New method to generate photon pairs efficiently on a chip

Thin-film lithium niobate is an emerging nonlinear integrated photonics platform ideally suited for quantum applications. Through spontaneous parametric down-conversion (SPDC), it can generate correlated photon pairs for quantum key distribution, teleportation, and computing.

For SPDC to be efficient, phase matching is crucial. Traditionally, this is realized using periodically poled lithium niobate (PPLN) through quasi-phase matching, a technique developed in the 1980s. Despite its wide adoption, the ultimate nonlinear efficiency of PPLN is limited to <50% of perfect phase-matching cases, and the fabrication becomes increasingly demanding in nanophotonic waveguides.

The newly developed LPLN overcomes these challenges by layer-wise domain inversion of the entire thin film through electrical poling. It can achieve higher nonlinear efficiency than conventional PPLN and simplify the fabrication process. The research is published in Light: Science & Applications.

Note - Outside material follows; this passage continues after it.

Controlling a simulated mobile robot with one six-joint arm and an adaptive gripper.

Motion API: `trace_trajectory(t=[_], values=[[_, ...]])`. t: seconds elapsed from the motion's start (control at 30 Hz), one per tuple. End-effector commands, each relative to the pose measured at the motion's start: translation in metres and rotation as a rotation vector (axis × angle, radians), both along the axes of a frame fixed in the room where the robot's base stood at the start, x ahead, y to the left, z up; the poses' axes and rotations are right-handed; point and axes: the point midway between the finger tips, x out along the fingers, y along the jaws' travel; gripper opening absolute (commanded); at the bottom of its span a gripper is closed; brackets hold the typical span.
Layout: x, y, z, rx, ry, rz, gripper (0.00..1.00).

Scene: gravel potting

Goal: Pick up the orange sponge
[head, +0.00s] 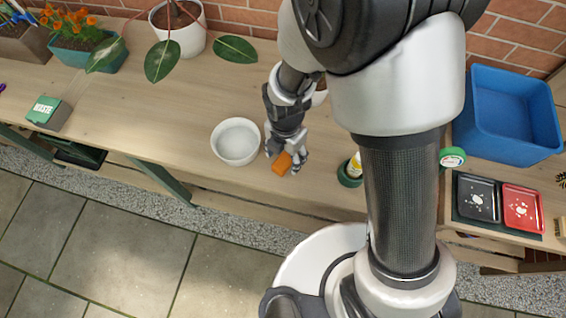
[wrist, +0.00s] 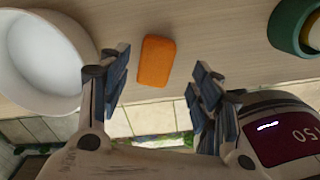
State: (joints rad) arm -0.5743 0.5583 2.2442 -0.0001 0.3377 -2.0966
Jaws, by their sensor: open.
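The orange sponge (head: 282,164) lies on the wooden bench near its front edge, just right of a white bowl. In the wrist view the sponge (wrist: 156,61) is a small rounded block, seen whole between my fingers and a little beyond them. My gripper (head: 287,156) is at the sponge in the head view, where it hides part of it. In the wrist view my gripper (wrist: 161,88) is open, with a blue-padded finger on each side and a gap to the sponge on both sides.
The white bowl (head: 236,142) stands close left of my gripper; it also shows in the wrist view (wrist: 78,98). A green round holder (head: 349,178) with a bottle stands to the right. A potted plant (head: 180,42) is behind.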

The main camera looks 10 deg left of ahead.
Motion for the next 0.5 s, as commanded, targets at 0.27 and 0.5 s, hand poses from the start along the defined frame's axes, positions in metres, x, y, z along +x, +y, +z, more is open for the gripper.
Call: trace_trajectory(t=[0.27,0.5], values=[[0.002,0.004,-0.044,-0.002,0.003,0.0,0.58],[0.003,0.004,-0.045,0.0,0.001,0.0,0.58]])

“This was an accidental discovery,” said Di Zhu, an assistant professor at NUS. “The partial domain inversion was originally a fabrication imperfection, but it turned out to be surprisingly helpful and reliable for efficient nonlinear wavelength conversion and photon-pair generation.”

The research team adopted a cascaded second-harmonic generation (SHG) and SPDC process in a single LPLN waveguide to generate broadband telecom photon pairs. This streamlined setup only requires standard telecommunications components, making the technology more accessible and easier to implement in practical applications.

“We successfully demonstrated high-efficiency SHG and photon-pair generation in LPLN waveguides,” said Xiaodong Shi, the paper’s lead author.

“In theory, the SHG efficiency can be double that of conventional PPLN waveguides. Their outstanding nonlinear performance, combined with enhanced resilience against geometric and temperature variations, position it as a promising candidate for quantum integrated photonics.”

Next, the team aims to further optimize the performance and scalability of these devices and use them for quantum communication and network applications.